March 31st was the start of the garden plants at Aldi, and because I figured they would not have everything set up in the morning, I went in after work. For € 16,93 I bought:
4 yellow bell pepper plants
4 red bell pepper plants
6 broccoli plants
6 cauliflower plants
6 lettuce plants
6 celery plants
6 parsley plants

The fruit trees were nowhere to be seen at my Aldi though, and I sent Marjolinda a message warning her the plants were going fast at my Aldi.
She called me a few minutes later. "They have plenty of fruit trees still left at mine. Want me to pick some up for you?"

She borrowed a car from her flatmate, picked up the fruit trees, and came to drop them off at my door! Quite the service. For € 25,- she got me:
1 Jonagold apple tree
1 Golden delicious apple tree
1 prune tree
1 pear tree
1 cherry tree



The fruit trees had basically no roots at all on them. The cards said to plant them asap and water every other day. I hope that will be well. I moved the trees to the allotment the next day (the rest will have to wait a bit longer) and dug them into the soil, relishing my new spiffy spade. I read on the internet to place them at least a meter and a half apart, so I tried to do so. This is when I noticed my radishes and spinach had pushed their heads above the ground already!
I'm a little overwhelmed -- FIVE fruit trees! -- but looking forward to them. I planted them on the south-west side of the garden, so they will provide the evening shade on my allotment alone (Trix told me to keep them under 2.5 meters tall) which will be welcome if the weather keeps going as it has the last few years, with temperatures over 30 degrees most summers. It will be a few years before they bear fruit, and looking at the absolute lack of roots, I really hope they will survive.

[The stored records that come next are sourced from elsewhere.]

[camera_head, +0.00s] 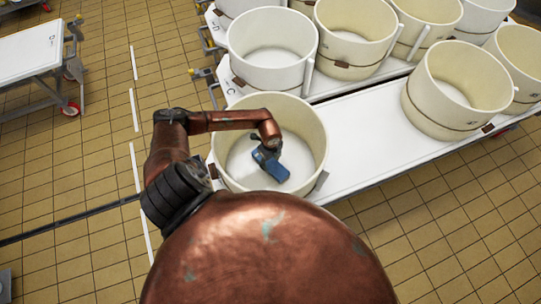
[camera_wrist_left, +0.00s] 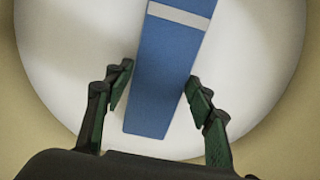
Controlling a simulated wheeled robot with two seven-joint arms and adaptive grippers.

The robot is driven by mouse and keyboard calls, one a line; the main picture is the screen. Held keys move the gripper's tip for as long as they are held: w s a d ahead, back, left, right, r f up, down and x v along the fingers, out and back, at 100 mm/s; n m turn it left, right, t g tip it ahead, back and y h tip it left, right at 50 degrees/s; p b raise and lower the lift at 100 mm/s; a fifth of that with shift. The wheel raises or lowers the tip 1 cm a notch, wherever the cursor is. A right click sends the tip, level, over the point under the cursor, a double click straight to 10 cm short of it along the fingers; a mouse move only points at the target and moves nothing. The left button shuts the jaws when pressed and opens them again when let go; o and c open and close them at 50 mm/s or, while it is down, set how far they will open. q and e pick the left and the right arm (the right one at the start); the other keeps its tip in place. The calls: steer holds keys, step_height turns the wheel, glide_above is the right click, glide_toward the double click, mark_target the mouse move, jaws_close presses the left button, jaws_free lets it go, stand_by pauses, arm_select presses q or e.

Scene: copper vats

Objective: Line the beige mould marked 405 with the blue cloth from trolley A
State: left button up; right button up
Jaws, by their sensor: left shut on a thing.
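My left gripper (camera_head: 266,156) is inside a round beige mould (camera_head: 309,138) at the near left end of a white table. It is shut on the folded blue cloth (camera_head: 270,172), which hangs over the mould's pale floor. In the left wrist view the cloth (camera_wrist_left: 165,85) is a long blue strip with a white band, between the fingers of the gripper (camera_wrist_left: 160,92). The mould's pale floor and beige wall (camera_wrist_left: 22,130) surround it there. No number can be read on this mould. My right gripper is not in view.
Another beige mould (camera_head: 455,88) stands to the right on the same white table (camera_head: 370,130), with bare tabletop between. Several white and beige moulds, such as a white one (camera_head: 272,48), stand in the row behind. A white trolley (camera_head: 30,52) is at the left edge; its letter is unclear.

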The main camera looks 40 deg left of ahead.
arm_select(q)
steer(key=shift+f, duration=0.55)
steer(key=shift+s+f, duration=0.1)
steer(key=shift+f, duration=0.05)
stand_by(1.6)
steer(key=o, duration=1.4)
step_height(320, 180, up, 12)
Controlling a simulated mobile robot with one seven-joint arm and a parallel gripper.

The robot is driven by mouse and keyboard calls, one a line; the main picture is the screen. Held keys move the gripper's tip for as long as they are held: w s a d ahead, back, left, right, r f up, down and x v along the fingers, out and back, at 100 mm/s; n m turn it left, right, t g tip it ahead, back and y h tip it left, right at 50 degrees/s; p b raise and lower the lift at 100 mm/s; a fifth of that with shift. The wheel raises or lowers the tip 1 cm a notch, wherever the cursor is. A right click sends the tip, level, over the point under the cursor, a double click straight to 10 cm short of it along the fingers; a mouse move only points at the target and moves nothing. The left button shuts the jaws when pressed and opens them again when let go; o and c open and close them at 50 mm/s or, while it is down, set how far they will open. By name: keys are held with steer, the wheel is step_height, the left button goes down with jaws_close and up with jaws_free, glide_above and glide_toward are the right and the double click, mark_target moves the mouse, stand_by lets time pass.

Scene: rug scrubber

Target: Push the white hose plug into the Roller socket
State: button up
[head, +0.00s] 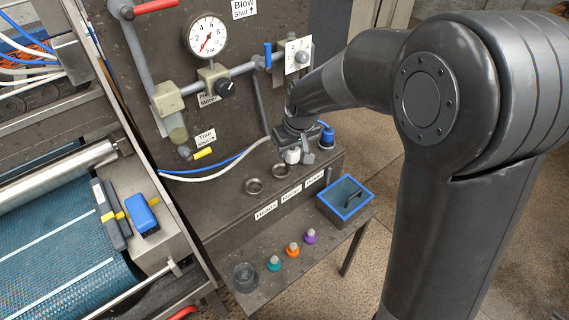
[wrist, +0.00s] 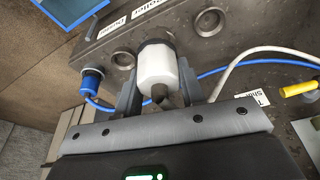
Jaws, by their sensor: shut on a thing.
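My gripper (wrist: 160,102) is shut on the white hose plug (wrist: 157,68), which lies between its fingers. In the head view the plug (head: 292,156) shows below my gripper (head: 296,145), over the dark block. The Roller label (head: 291,195) is on the block's front edge, and a round socket (head: 281,170) lies behind it, just left of the plug. In the wrist view the plug's far end covers the middle of the socket row, with a dark rim just beyond it. I cannot tell whether the plug touches that socket. The white hose (head: 215,174) runs left from the plug area.
Another open socket (head: 254,186) is at the left; one more (wrist: 123,60) shows in the wrist view. A blue plug (head: 326,135) stands at the block's right, its blue hose (head: 200,170) beside the white one. A blue-rimmed box (head: 345,198) and several small coloured pegs stand in front.

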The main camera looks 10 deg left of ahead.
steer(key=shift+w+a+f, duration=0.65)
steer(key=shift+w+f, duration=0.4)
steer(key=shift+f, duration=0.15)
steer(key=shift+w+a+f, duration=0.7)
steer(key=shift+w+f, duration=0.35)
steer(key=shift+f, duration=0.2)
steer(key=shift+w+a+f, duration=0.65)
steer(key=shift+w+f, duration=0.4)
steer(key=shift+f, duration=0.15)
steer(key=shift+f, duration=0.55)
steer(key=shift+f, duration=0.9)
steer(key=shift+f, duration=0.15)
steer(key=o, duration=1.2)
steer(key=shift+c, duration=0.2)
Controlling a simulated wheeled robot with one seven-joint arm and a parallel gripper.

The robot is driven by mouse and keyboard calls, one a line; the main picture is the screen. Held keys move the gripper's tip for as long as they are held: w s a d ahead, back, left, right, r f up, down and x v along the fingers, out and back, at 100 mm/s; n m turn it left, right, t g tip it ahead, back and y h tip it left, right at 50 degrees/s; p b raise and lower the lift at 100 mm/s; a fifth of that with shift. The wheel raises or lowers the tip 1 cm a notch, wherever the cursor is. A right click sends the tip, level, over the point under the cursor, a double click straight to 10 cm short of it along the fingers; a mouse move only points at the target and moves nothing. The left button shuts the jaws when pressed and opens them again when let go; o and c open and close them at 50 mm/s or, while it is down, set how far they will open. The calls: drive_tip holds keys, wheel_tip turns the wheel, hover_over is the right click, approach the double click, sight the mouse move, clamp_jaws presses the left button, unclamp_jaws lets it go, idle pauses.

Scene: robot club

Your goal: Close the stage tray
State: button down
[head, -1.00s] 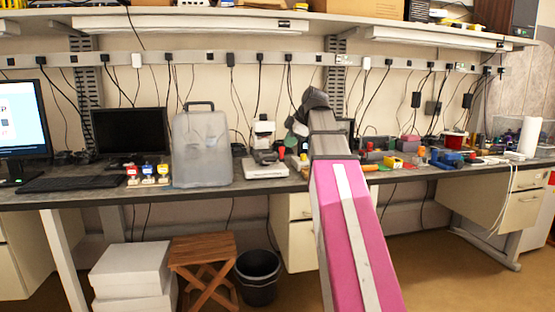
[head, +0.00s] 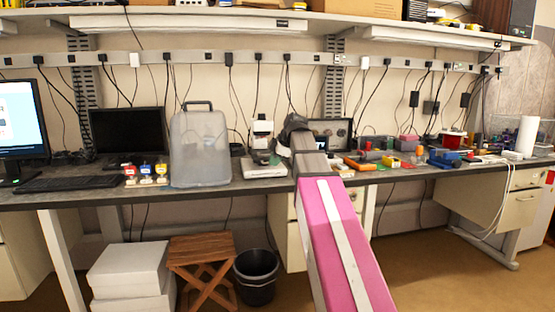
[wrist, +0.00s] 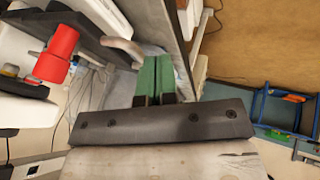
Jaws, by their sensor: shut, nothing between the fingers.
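A white device (head: 262,133) with an upright post and a flat white base (head: 264,167) stands on the bench, left of my arm. I take it to be the one with the stage tray; how far the tray stands out cannot be told. My gripper's end is hidden behind my arm in the head view. In the wrist view my gripper (wrist: 156,60) has green fingers close together, with nothing between them. A pale curved handle-like piece (wrist: 122,47) lies just left of the fingertips, beside a dark bar (wrist: 85,36); contact is unclear.
A red cylinder (wrist: 58,52) shows left of the fingers in the wrist view. On the bench, a translucent case (head: 201,150) stands left of the device. A small screen (head: 330,134) and several loose tools lie to the right. The bench's front edge (head: 220,187) runs below.

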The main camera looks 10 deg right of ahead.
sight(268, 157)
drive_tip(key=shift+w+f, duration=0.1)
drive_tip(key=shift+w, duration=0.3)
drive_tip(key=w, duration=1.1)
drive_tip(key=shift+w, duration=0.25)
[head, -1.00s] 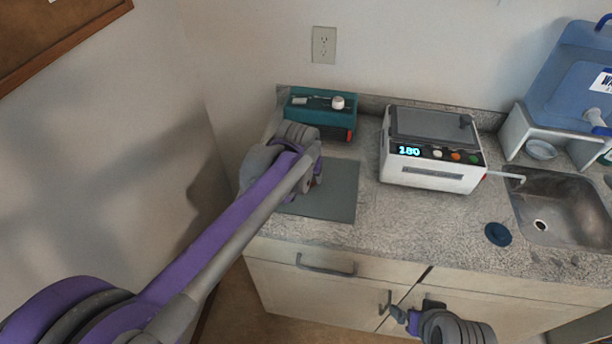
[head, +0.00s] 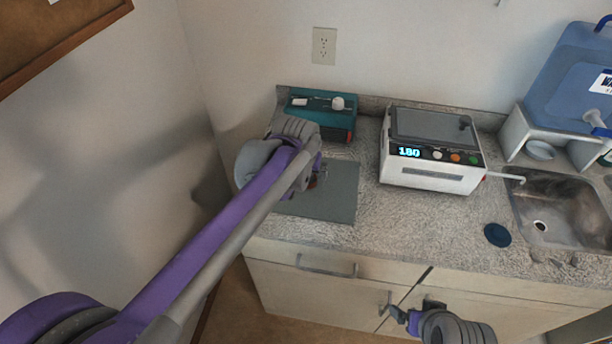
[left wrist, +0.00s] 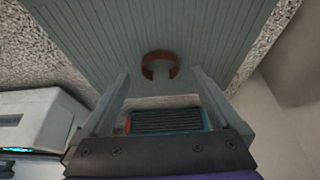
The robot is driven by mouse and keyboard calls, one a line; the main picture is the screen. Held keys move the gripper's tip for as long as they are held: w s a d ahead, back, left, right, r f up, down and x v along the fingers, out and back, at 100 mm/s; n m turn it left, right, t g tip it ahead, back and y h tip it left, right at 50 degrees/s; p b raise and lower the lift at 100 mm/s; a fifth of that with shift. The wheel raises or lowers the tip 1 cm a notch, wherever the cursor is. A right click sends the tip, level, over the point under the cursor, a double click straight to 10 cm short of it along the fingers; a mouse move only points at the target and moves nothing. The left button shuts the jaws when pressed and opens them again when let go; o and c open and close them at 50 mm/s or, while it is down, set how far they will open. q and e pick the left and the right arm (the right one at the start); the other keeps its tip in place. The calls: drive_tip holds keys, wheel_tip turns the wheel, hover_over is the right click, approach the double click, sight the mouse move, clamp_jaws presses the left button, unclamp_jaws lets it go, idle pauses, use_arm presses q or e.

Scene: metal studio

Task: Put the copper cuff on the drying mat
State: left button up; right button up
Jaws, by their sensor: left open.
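The copper cuff (left wrist: 160,65) is a reddish-brown open ring, resting on the grey-green ribbed drying mat (left wrist: 90,30) in the left wrist view. The mat also shows on the counter in the head view (head: 340,200), where my left arm partly covers it. My left gripper (left wrist: 158,78) is open, with its two fingers apart on either side of the cuff and no visible contact with it. In the head view my left gripper (head: 318,172) is over the mat's back part, and the cuff is mostly hidden. My right gripper (head: 406,318) is low in front of the cabinet, its jaws too small to judge.
A teal device (head: 322,113) stands behind the mat. A white machine with a lit display (head: 432,152) is right of it. Farther right are a dark blue disc (head: 497,235), a sink (head: 560,205) and a blue water container (head: 575,75). The wall is close on the left.

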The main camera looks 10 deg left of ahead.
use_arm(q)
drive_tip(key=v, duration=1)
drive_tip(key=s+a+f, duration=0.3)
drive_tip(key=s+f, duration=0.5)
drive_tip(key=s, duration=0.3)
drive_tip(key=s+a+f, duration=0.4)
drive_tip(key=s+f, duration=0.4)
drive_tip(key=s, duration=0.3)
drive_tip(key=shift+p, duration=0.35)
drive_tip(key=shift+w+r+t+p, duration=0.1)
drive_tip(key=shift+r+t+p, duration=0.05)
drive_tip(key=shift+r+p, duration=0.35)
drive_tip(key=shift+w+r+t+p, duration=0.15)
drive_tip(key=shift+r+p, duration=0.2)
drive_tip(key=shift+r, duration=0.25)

And then last Friday I had ordered no-mix concrete to secure the greenhouse into the ground with. I picked a time slot at the end of the afternoon to pick up my order, and picked up the car at home after Eisirt came home from work. One of the neighbours on te Bouvigne was putting new tiles into his garden, and a couple of pallets with tiles were stacked on the sidewalk, so I asked him if he needed the pallets as the tiles were used.
"Can I take them off your hands?"
He happily agreed, it would save him a trip to the munipal dump after all, and I managed to stash all four pallets into the Fiesta. They were a little smaller and thinner than the ones I had procured earlier, but it means with the seven pallets I now have on the allotment I can build two bays for my compost! More on that later, building the compost bays is a job for this afternoon.



Yesterday we moved the flat packs for the greenhouse to the allotment, and we took 20 liters of clean tap water in the buckets with lid and a jerrycan as well. We managed to screw the foundation pieces together and dug holes and a bit of a trench to hold the base of the greenhouse in place. It allowed the small legs of the foundation to sink a little more into the holes.
A neighbouring garden had the same greenhouse, and they had recently (or so Trix, another gardener, said) placed large supports on the inside of the greenhouse so it had even more support. I told Eisirt if we wanted to do this as well, we had to get some poles now, before we would mix the concrete. Eisirt rode back home to pick up a large parasol pole he had found a few years back ("Die had ik nou net nodig" indeed!) and I proceeded to shorten a long pole I had scrounged from a waste container on the Bouvigne a week earlier. Once the supports were shortened sufficiently, we poured the concrete around the foundation's legs (it went "bloep!") and waited a whole 15 minutes for it to harden.

The flat packs were wrapped in some plastic sheeting I had saved (My rolls of fabric are shipped in humongous amounts of strong, green plastic sheets) and we cleared away our tools. Actually building the greenhouse is a job for another day. We were exhausted.

When Eisirt goes to work this afternoon, I'll go screw some pallets together for the compost bin. But work is proceeding!